Creative Commons License

Akalın K. B., Guler S. I.

Annual Postdoctoral Research Symposium at Penn State, Pennsylvania, Amerika Birleşik Devletleri, 08 Aralık 2023, ss.1

  • Yayın Türü: Bildiri / Özet Bildiri
  • Doi Numarası: 10.13140/rg.2.2.14611.66083
  • Basıldığı Şehir: Pennsylvania
  • Basıldığı Ülke: Amerika Birleşik Devletleri
  • Sayfa Sayıları: ss.1
  • Eskişehir Osmangazi Üniversitesi Adresli: Evet

Özet

This study addresses health-related travel data, encompassing information on individuals, households, and regions, to construct a model for predicting travel mode choices.

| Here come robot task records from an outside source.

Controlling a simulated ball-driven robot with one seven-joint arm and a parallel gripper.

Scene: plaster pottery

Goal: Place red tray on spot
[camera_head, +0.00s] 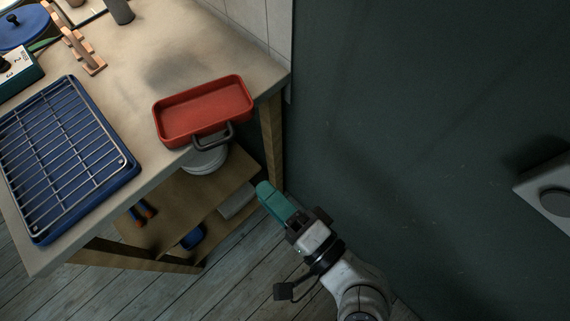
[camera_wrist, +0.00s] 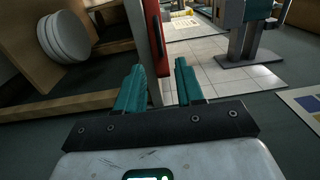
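The red tray (camera_head: 203,108) lies on the wooden table near its right corner, with its dark handle (camera_head: 212,141) reaching past the front edge. In the wrist view the tray shows edge-on as a red strip (camera_wrist: 156,32) ahead of the fingers. My gripper (camera_head: 268,193) is off the table, to the lower right of the handle and apart from it. In the wrist view its teal fingers (camera_wrist: 158,85) are spread with a clear gap and hold nothing. No marked spot is clearly seen; a faint darker patch (camera_head: 177,68) shows on the table behind the tray.
A blue tray with a wire rack (camera_head: 62,155) lies on the table at the left. A wooden rack (camera_head: 82,45) stands farther back. White round plates (camera_head: 205,160) sit on the shelf below. A dark wall (camera_head: 400,110) rises to the right. The table behind the red tray is mostly bare.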

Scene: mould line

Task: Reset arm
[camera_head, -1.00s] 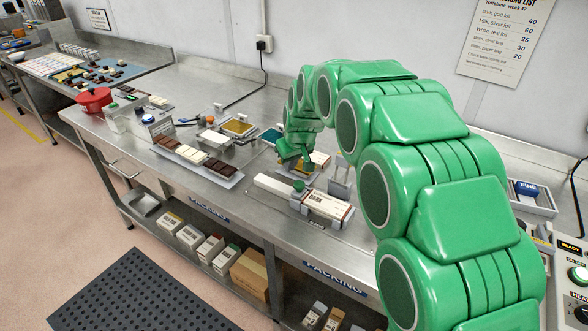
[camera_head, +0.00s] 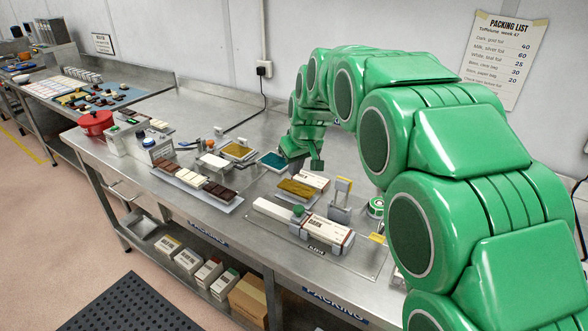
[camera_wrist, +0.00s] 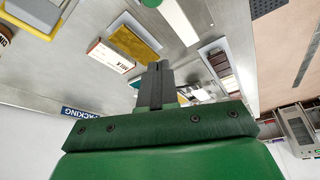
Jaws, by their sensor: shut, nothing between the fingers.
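My gripper (camera_head: 306,167) hangs at the end of my green arm over the steel bench, above and just behind the gold foil block (camera_head: 297,188). In the wrist view my gripper (camera_wrist: 158,70) shows its dark fingers together with nothing between them. The gold foil block also shows in the wrist view (camera_wrist: 133,45), apart from the fingers, beside a white box labelled MILK (camera_wrist: 109,57).
A fixture holding a white box labelled DARK (camera_head: 322,229) stands in front of my gripper. A tray of chocolate bars (camera_head: 228,195), a teal tray (camera_head: 274,161) and a red pot (camera_head: 96,122) stand to the left. A small metal stand (camera_head: 341,200) is close on the right.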

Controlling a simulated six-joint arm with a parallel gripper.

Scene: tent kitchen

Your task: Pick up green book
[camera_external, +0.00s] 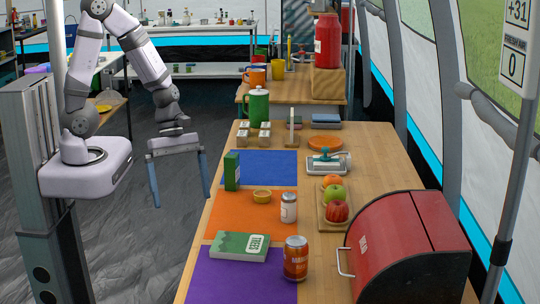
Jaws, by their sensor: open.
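A green book-like item with a pale label (231,243) lies flat at the near left of the wooden table, across the border of the orange mat (235,208) and purple mat (225,283). A smaller dark green box or book (232,171) stands upright at the border of the blue mat (271,166) and orange mat. My gripper (181,200) is open and empty, fingers pointing down. It appears left of the table's left edge in the picture, apart from both green things.
An orange-brown can (295,259) stands right of the flat green item. A red bread box (408,250) and a fruit board (322,213) are at the right. A green pot (259,105) stands behind.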

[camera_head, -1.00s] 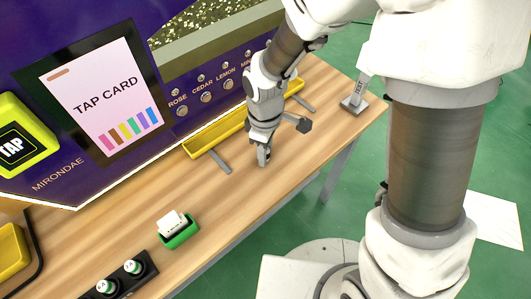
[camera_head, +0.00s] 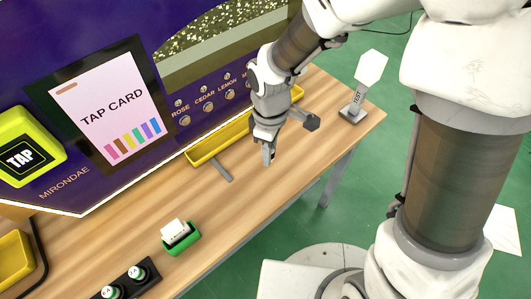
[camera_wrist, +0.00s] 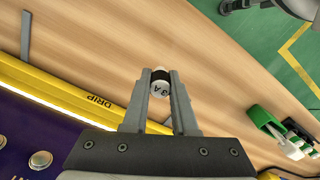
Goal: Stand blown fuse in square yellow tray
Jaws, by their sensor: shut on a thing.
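My gripper (camera_head: 268,157) hangs above the wooden table, in front of the long yellow drip tray. In the wrist view my gripper (camera_wrist: 160,73) is shut on a small fuse (camera_wrist: 160,88), a short cylinder with a white end marked with an "A" and a dark band. The fuse is between the fingertips and clear of the table as far as I can tell. In the head view it is too small to make out. A yellow tray (camera_head: 12,258), probably the square one, is cut by the left edge, far from my gripper.
A black block (camera_head: 118,290) with two upright white-and-green fuses stands at the front. A green holder (camera_head: 181,244) with white pieces is beside it. The drip tray (camera_head: 220,142) lines the purple machine (camera_head: 60,85). A "TEST" stand (camera_head: 354,111) is near the right table edge.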

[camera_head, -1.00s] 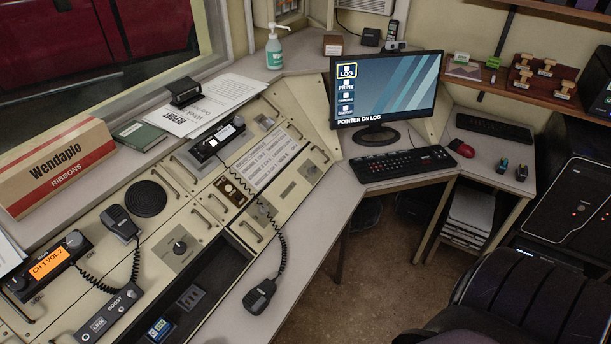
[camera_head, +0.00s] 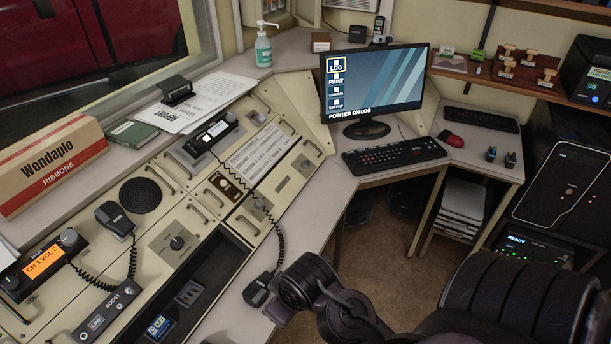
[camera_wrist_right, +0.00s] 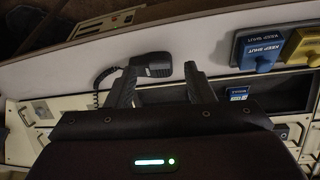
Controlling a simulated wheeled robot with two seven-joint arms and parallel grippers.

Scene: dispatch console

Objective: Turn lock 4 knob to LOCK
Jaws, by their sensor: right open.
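My left gripper is out of view.
A handset (camera_head: 258,290) on a coiled cord lies on the console's front ledge, near my right arm. A second microphone (camera_head: 115,218) lies left of the knob. Blue (camera_wrist_right: 256,48) and yellow (camera_wrist_right: 302,46) KEEP SHUT pieces show in the wrist view.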

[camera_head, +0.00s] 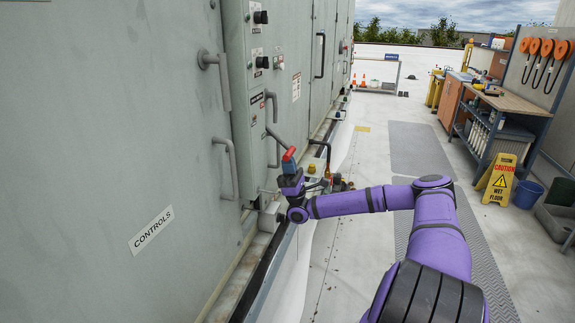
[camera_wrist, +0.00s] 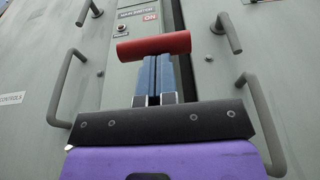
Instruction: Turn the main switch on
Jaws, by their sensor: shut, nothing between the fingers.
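The main switch shows as a red bar-shaped handle (camera_wrist: 153,46) lying across the wrist view, tilted slightly up to the right. It also shows as a small red piece (camera_head: 289,154) by the cabinet in the head view. My gripper (camera_head: 289,163) has blue fingers pressed together and empty. In the wrist view the fingertips (camera_wrist: 155,58) are right at the lower edge of the red handle; I cannot tell whether they touch it. Behind is a label (camera_wrist: 138,14) with "MAIN SWITCH" and a red "ON". The handle's mount is hidden behind the handle and my fingers.
A grey cabinet wall (camera_head: 110,110) fills the left, with bar handles such as the lower one (camera_head: 228,168) sticking out near my gripper. Black knobs (camera_head: 261,17) sit higher up. The roof walkway is open at right, with a yellow caution sign (camera_head: 498,180) and workbench (camera_head: 508,100).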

Despite the richness of the dataset, consisting of 12,480 trips, the distribution of travel mode choices is imbalanced, with 97% opting for private transport and only 3% for public transport. Thus, the direct application of a Logistic Model1,2, commonly used for mode choice modeling on this dataset is hindered by this imbalance. Because, during testing the model may erroneously allocate all instances to private transport, resulting in a misleading accuracy of 97%, while predicting 100% private transport and 0% public transport. This discrepancy necessitates the exploration of alternative data regularization, manipulation, or modeling methods.